Omit all images. Transcribe the rest of the material below exactly.

⟨

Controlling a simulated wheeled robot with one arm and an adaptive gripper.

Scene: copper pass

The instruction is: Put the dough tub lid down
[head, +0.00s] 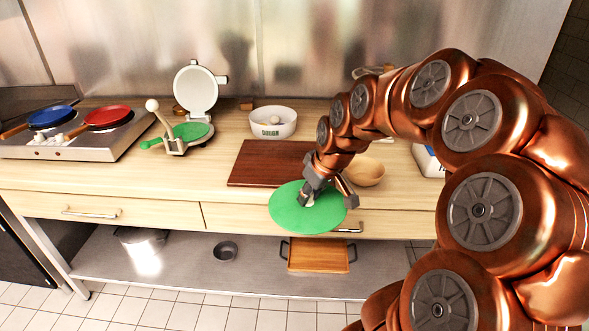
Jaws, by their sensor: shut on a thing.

⟩

= Solution =
Controlling a simulated wheeled robot with one arm and an adaptive gripper.

Scene: copper pass

The instruction is: Put the dough tub lid down
[head, +0.00s] 
Jaws, by their sensor: shut on a thing.

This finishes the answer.